Le Sahel est une région semi-aride qui abrite certaines des populations les plus vulnérables de la planète. Elle s’étend de l’océan Atlantique à l’ouest jusqu’à la mer Rouge à l’est. Cette région comprend des parties de pays comme le Burkina Faso, le Tchad, le Mali, le Niger, la Mauritanie et le Soudan. Les sécheresses, les effets du changement climatique, ainsi que les troubles politiques de la région ont fait du Sahel une victime de multiples défis en matière de sécurité alimentaire.

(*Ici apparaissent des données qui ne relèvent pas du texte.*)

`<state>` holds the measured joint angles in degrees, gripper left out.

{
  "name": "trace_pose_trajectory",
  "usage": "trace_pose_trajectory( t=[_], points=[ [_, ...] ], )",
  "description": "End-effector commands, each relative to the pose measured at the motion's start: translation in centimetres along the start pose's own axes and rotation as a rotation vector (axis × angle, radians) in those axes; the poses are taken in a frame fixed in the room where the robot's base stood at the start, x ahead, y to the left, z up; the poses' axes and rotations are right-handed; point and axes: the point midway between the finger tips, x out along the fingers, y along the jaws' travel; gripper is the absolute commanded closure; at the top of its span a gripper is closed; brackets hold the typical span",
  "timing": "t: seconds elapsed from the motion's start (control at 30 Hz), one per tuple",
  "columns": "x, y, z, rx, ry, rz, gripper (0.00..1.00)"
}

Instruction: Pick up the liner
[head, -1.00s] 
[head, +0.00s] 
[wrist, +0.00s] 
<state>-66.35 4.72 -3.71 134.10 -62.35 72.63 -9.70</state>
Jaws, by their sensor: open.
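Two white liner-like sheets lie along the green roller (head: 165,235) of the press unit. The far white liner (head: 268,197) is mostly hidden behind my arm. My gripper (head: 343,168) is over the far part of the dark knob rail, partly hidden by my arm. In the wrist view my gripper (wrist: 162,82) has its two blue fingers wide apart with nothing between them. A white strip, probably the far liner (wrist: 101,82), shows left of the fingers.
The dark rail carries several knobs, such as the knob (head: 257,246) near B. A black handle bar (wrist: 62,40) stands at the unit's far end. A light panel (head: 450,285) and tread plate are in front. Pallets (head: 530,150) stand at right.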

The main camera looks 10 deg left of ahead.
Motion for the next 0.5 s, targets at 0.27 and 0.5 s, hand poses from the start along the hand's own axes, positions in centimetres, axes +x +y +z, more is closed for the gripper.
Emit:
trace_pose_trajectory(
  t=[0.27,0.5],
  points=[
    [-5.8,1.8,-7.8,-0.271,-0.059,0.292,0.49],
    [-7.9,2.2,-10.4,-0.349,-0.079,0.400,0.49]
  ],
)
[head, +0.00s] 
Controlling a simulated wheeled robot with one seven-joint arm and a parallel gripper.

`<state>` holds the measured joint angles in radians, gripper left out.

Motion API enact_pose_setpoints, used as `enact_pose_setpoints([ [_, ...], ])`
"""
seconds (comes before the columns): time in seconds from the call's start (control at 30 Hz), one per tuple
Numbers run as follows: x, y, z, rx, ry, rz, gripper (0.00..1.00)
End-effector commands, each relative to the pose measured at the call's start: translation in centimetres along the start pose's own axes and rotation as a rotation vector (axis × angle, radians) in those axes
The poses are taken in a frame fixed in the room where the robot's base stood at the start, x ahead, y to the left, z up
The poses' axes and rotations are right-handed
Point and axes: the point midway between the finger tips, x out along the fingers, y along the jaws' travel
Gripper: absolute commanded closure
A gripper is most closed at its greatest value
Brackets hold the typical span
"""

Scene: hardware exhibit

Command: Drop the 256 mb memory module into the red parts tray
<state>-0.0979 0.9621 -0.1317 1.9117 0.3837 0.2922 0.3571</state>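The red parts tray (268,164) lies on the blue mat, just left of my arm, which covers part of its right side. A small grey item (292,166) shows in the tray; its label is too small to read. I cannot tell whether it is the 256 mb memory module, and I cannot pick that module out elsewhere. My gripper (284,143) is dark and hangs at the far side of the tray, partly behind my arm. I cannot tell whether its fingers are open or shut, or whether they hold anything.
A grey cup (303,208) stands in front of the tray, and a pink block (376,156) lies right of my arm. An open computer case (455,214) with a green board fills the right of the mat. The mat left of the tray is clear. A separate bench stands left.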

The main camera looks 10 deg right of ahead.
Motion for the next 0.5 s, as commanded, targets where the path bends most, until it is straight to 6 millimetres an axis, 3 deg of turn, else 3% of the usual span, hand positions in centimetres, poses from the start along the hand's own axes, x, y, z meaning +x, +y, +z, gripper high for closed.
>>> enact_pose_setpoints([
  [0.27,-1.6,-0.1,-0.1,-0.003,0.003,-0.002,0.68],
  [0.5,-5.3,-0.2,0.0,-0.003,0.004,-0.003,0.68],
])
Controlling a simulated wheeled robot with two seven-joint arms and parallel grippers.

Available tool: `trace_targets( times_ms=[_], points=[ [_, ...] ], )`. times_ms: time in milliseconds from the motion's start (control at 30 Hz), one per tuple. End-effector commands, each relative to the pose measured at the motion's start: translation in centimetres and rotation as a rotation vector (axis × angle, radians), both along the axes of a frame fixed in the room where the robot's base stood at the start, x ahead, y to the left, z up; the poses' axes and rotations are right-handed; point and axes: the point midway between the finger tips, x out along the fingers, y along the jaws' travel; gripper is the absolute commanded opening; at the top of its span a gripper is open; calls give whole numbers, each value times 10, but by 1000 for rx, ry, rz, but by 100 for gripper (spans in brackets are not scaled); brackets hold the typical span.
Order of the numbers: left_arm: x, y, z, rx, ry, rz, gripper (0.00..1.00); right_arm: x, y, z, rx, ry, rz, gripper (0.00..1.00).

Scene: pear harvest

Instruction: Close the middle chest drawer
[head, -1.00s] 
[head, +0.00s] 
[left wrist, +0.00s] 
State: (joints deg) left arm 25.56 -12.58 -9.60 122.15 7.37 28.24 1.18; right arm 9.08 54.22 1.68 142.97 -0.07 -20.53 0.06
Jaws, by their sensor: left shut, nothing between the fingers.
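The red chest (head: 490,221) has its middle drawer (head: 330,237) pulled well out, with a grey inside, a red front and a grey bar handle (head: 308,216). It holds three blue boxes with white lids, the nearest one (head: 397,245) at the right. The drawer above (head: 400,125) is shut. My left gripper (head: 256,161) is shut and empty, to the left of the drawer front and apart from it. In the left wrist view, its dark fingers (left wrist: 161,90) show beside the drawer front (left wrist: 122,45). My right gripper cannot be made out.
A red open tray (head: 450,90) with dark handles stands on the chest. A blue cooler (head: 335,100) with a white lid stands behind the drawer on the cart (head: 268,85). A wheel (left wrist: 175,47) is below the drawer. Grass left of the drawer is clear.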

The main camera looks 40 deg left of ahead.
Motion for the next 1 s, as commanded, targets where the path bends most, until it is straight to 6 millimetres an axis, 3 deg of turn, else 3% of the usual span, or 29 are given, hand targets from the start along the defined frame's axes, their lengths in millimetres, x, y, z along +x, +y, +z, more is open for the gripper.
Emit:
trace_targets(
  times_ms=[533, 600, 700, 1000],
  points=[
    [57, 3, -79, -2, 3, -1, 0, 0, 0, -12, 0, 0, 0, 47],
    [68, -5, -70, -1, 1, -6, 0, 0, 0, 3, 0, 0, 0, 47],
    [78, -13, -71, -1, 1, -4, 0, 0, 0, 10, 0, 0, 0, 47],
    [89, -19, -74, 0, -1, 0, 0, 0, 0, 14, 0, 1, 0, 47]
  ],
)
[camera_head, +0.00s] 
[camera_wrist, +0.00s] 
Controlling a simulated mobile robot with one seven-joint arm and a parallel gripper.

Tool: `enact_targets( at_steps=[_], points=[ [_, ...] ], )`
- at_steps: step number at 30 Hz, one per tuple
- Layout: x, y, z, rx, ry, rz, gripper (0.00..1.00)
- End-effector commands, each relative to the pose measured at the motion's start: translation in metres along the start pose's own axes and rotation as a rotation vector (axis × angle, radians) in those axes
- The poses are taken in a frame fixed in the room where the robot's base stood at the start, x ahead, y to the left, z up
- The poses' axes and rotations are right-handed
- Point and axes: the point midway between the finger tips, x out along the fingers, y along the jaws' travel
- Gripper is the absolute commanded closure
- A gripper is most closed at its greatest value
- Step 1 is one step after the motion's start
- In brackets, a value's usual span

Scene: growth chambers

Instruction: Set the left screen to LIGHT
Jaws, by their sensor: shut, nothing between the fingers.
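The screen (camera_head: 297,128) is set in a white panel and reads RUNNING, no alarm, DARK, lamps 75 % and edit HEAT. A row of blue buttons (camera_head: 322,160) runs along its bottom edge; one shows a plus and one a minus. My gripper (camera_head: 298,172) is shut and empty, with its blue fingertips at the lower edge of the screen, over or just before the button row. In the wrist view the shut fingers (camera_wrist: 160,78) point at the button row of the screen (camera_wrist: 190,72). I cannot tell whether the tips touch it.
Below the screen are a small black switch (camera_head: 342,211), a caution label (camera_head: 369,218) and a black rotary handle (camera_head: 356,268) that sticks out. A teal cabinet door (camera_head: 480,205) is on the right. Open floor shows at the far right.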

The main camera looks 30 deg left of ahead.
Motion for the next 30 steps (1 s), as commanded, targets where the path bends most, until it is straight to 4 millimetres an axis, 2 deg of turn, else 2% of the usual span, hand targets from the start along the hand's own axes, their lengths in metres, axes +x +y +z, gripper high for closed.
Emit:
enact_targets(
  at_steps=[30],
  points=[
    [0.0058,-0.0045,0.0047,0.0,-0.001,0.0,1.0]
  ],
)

Cet article vise à tirer la sonnette d’alarme concernant les problèmes de sécurité alimentaire auxquels la région du Sahel en Afrique est confrontée et le rôle du changement climatique, des conflits et de l’instabilité économique dans l’aggravation de la situation. En combinant ma propre opinion avec une analyse factuelle, cet article vise à lancer un appel en faveur d’une aide alimentaire immédiate et de solutions durables à long terme ciblant les populations les plus vulnérables. Il s’efforce également de rappeler aux gouvernements, aux groupes régionaux et aux acteurs internationaux d’unir leurs forces pour faire face à ces situations.
Le changement climatique : La menace croissante
En géomorphologie, il existe cinq principes fondamentaux qui contribuent à l’évolution des reliefs. Dans cet article, il sera fait référence aux trois premiers principes. Le premier principe est qu’il existe toujours un équilibre délicat entre les processus géomorphologiques (érosion, altération, dépôt) et les formes de relief. Le deuxième principe est que cet équilibre délicat repose sur l’interaction entre les forces motrices et la résistance au changement. Le troisième principe stipule que les changements dans les forces motrices stressent le relief au-delà de son seuil (Büdel, 1968). Ces mêmes principes peuvent être appliqués au système climatique où des facteurs anthropiques (combustion de combustibles fossiles, transport, urbanisation, entre autres) et naturels (éruptions volcaniques, courants océaniques, changements orbitaux de la Terre, variations solaires et variabilité interne) ont stressé le système climatique au-delà de son seuil et de son niveau de résistance, entraînant un changement climatique qui est considéré comme la plus grande menace du siècle (Bowen, Mattia & Stren, 2010 ; Stern & Kaufmann, 2013). Le changement climatique affecte l’environnement de différentes manières, notamment par la hausse des températures, l’élévation du niveau de la mer, la sécheresse, les inondations, etc. (Abbass et al., 2022). Étant donné que ces facteurs contribuent à l’agriculture et à la production alimentaire, il est logique d’affirmer que le changement climatique est l’un des facteurs les plus pressants de l’insécurité alimentaire au Sahel.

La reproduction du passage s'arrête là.